**Given material**
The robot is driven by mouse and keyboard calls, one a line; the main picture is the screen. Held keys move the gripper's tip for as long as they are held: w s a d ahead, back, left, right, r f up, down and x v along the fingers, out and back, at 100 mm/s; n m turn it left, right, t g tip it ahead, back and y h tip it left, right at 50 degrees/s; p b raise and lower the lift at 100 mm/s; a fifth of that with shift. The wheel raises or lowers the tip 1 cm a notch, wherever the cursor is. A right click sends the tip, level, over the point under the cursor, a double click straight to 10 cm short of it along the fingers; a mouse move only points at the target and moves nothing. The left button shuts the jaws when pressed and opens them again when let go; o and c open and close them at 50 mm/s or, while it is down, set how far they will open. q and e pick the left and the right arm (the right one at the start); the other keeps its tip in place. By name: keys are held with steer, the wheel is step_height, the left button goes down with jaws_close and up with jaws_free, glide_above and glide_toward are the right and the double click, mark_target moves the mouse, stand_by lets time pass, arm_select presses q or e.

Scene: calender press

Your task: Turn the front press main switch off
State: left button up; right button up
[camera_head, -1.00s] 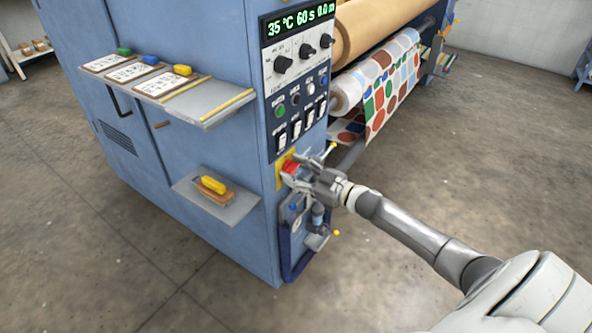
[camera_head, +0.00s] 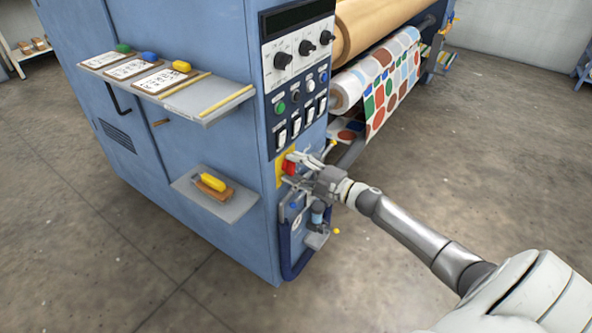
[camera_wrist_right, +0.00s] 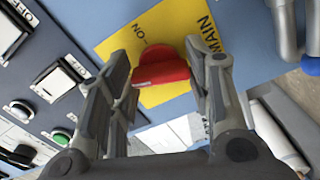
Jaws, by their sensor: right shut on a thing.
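The main switch is a red rotary handle (camera_head: 289,165) on a yellow plate (camera_head: 279,172) at the front corner of the blue press. In the right wrist view the red handle (camera_wrist_right: 160,72) sits on the yellow plate (camera_wrist_right: 128,40), which reads "MAIN" and "ON". My right gripper (camera_head: 304,167) is at the switch. In the right wrist view its two fingers (camera_wrist_right: 158,75) stand on either side of the red handle, shut on it. The display (camera_head: 299,16) above the control panel is dark. My left gripper is not in view.
The control panel (camera_head: 296,90) with knobs, buttons and rocker switches is just above the switch. A shelf (camera_head: 215,105) and a lower shelf (camera_head: 232,207) jut out to the left. A padlock-like fitting and blue tube (camera_head: 290,268) hang below. Open floor lies to the right.

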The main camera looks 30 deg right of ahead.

**What is expected**
Transcribe the material as is, with images omitted.

**Solved problem**
The robot is driven by mouse and keyboard calls, one a line; the main picture is the screen. Held keys move the gripper's tip for as long as they are held: w s a d ahead, back, left, right, r f up, down and x v along the fingers, out and back, at 100 mm/s; n m turn it left, right, t g tip it ahead, back and y h tip it left, right at 50 degrees/s; p b raise and lower the lift at 100 mm/s; a fifth of that with shift. The wheel raises or lowers the tip 1 cm a notch, wherever the cursor is. A right click sends the tip, level, over the point under the cursor, a double click straight to 10 cm short of it along the fingers; a mouse move only points at the target and moves nothing. The left button shuts the jaws when pressed and opens them again when let go; o and c open and close them at 50 mm/s or, while it is down, set how far they will open. q and e pick the left and the right arm (the right one at the start); the other keeps its tip in place. By name: keys are held with steer, the wheel is step_height, the left button goes down with jaws_close and up with jaws_free, glide_above and glide_toward are the right and the double click, mark_target moves the mouse, stand_by lets time pass, arm_select presses q or e.

Scene: calender press

Your task: Turn the front press main switch off
State: left button up; right button up
[camera_head, -1.00s] 
[camera_head, +0.00s] 
[camera_wrist_right, +0.00s] 
Jaws, by their sensor: right shut on a thing.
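The main switch is a red rotary handle (camera_head: 289,165) on a yellow plate (camera_head: 279,172) at the front corner of the blue press. In the right wrist view the red handle (camera_wrist_right: 160,72) sits on the yellow plate (camera_wrist_right: 128,40), which reads "MAIN" and "ON". My right gripper (camera_head: 304,167) is at the switch. In the right wrist view its two fingers (camera_wrist_right: 158,75) stand on either side of the red handle, shut on it. The display (camera_head: 299,16) above the control panel is dark. My left gripper is not in view.
The control panel (camera_head: 296,90) with knobs, buttons and rocker switches is just above the switch. A shelf (camera_head: 215,105) and a lower shelf (camera_head: 232,207) jut out to the left. A padlock-like fitting and blue tube (camera_head: 290,268) hang below. Open floor lies to the right.

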The main camera looks 30 deg right of ahead.

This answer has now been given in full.